The collection also provides a look into the 1960 campaign culture, an election in which three future presidents were on the national ticket. A portion of this collection, featuring a record of Frank Sinatra’s “High Hopes,” the song used by the Kennedy campaign, as well as pamphlets with titles such as “All Americans Move Forward: Democratic Action for Civil Rights” and “A Pledge to the Working Man: Leadership in the ’60s” is on display in the library. Yates also has donated pieces related to presidents spanning from Grover Cleveland to Barack Obama.

 

“There are so many wonderful items in the collection,” said Leigh McWhite, political papers archivist. “Judge Yates has demonstrated tremendous generosity in acquiring items specifically with the intent to add them to the collection, and his gifts will enable researchers to examine the material culture of American national elections.”

 

McWhite first met Yates in 2011, when he was on campus reviewing archival papers for a current book project on Kennedy and Meredith. Yates began his donations with a first edition of Kennedy’s Profiles in Courage, a Pulitzer Prize-winning work featuring eight senators Kennedy admired for demonstrating significant political courage under pressure.
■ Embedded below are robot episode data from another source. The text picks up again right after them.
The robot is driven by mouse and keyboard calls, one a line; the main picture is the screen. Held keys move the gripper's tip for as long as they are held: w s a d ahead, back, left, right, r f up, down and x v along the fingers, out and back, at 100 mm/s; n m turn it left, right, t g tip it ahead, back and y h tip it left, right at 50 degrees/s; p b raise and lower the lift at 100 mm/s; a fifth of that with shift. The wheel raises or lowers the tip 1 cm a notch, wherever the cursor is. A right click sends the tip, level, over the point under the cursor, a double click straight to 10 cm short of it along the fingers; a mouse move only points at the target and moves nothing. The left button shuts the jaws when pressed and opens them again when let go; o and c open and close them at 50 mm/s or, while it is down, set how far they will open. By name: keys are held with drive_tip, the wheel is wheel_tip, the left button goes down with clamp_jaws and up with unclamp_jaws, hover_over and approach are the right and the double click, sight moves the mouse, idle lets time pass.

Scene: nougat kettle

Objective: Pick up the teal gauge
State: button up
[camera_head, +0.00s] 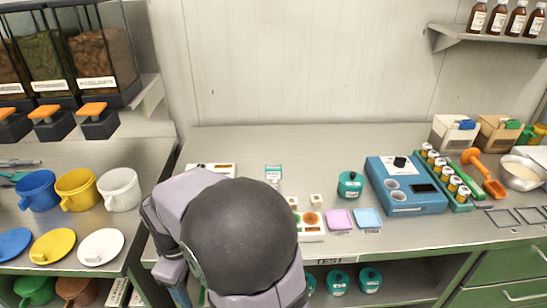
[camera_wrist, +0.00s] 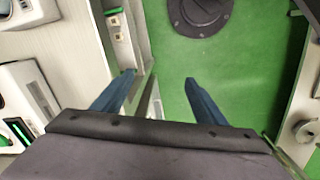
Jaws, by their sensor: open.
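A teal round piece with a black top, which looks like the teal gauge (camera_head: 349,184), stands on the steel bench right of centre. Similar teal pieces (camera_head: 338,281) sit on the shelf below; I cannot tell which one is meant by name. A small teal and white item (camera_head: 274,173) stands behind my arm. My gripper (camera_wrist: 160,76) shows in the wrist view with two blue fingers apart and nothing between them. It points at green floor, away from the teal pieces. In the head view my arm hides it.
A blue device (camera_head: 405,187) stands just right of the teal piece, with pink (camera_head: 340,219) and light blue (camera_head: 367,218) squares in front. A green rack of jars (camera_head: 446,181) is further right. Mugs (camera_head: 120,188) and plates stand left. A dark disc (camera_wrist: 200,12) lies on the floor.

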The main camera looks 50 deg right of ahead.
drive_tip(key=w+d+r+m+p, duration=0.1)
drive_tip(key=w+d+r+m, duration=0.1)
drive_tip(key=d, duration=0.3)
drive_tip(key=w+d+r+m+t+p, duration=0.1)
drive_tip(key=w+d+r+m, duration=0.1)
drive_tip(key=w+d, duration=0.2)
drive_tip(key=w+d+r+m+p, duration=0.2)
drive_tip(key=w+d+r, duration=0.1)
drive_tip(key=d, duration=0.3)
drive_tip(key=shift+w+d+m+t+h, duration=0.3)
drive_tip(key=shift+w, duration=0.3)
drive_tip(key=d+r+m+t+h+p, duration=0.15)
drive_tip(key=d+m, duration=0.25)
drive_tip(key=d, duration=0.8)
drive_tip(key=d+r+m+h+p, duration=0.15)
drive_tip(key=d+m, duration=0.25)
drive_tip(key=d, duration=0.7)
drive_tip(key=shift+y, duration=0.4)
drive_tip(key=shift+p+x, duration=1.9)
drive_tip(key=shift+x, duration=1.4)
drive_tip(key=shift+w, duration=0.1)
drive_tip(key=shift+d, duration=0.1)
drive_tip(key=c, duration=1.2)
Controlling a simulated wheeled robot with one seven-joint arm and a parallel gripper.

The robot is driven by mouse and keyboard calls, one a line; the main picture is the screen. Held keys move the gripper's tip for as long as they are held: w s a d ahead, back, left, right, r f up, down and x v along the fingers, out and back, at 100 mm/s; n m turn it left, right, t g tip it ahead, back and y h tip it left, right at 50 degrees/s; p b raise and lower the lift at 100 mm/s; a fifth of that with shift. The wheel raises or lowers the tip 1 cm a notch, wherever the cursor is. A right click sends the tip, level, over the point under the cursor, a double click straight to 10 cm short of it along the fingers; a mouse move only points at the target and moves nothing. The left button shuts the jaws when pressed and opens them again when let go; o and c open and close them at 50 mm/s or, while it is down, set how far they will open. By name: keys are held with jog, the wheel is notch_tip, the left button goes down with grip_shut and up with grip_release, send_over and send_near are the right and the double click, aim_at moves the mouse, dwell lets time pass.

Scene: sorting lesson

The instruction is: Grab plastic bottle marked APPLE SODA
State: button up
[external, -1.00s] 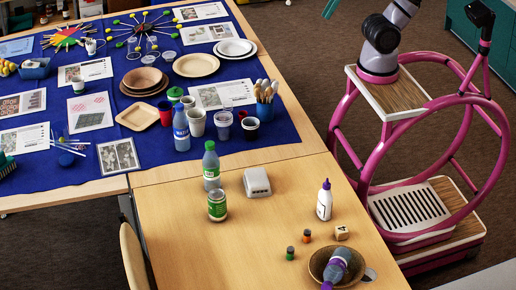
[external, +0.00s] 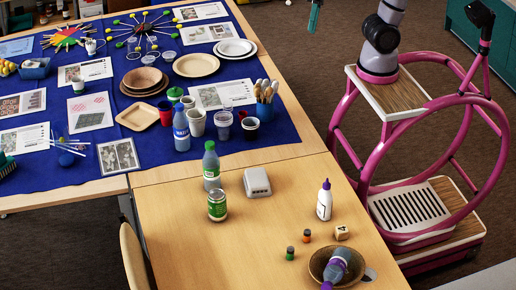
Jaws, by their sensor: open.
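Small label print is unreadable here. A grey bottle with a green cap and green label (external: 211,166) stands upright on the bare wooden table, right behind a green-labelled jar or can (external: 217,205). A blue bottle with a white label (external: 181,130) stands on the blue cloth. A dark bottle with a purple cap and label (external: 337,265) lies tilted in a brown bowl (external: 316,268) at the front. My gripper (external: 314,17) shows only as a teal part at the top edge, beyond the table's right side. It is open, far from the bottles, with nothing seen in it.
A grey box (external: 257,182) stands right of the green-capped bottle. A white bottle (external: 324,201), a wooden cube (external: 342,232) and two small jars are farther right. Cups and a brush holder (external: 264,108) crowd the cloth's edge. The front-left table is clear.

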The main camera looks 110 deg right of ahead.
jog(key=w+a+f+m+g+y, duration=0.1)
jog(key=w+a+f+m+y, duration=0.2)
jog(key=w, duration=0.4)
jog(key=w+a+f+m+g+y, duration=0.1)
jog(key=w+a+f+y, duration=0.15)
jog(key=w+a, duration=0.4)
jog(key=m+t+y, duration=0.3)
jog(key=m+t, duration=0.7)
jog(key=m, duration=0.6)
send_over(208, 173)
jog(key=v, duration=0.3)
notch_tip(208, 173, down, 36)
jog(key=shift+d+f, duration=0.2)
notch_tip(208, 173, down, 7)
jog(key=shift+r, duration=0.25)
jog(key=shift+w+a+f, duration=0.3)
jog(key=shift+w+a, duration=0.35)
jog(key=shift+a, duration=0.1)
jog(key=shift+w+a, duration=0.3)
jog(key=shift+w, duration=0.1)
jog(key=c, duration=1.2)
One chapter focuses on Mississippi’s own L.Q.C. Lamar, who lived in Oxford.

 

“Judge Yates and I were discussing potential resources available in the papers of U.S. Sen. James O. Eastland, particularly those items related to the Kennedy family,” said McWhite. “At one point in our conversation, he inquired if we possessed a first edition of John. F. Kennedy’s Profiles in Courage. When I replied that we did not own such a copy, he shipped us a first edition soon after returning home. The treasures just kept coming, and they continue to arrive.”

 

Yates spoke on campus in October as part of the university’s 50 years of integration commemoration. During his program “Finding JFK while Researching James Meredith at Ole Miss — A Collector’s Paradise,” he paused five times during his talk to continue donating items to the collection. Among the new pieces added that day was a copy of Fortune magazine from September 1937, featuring Kennedy’s father and several LP recordings of Kennedy’s speeches.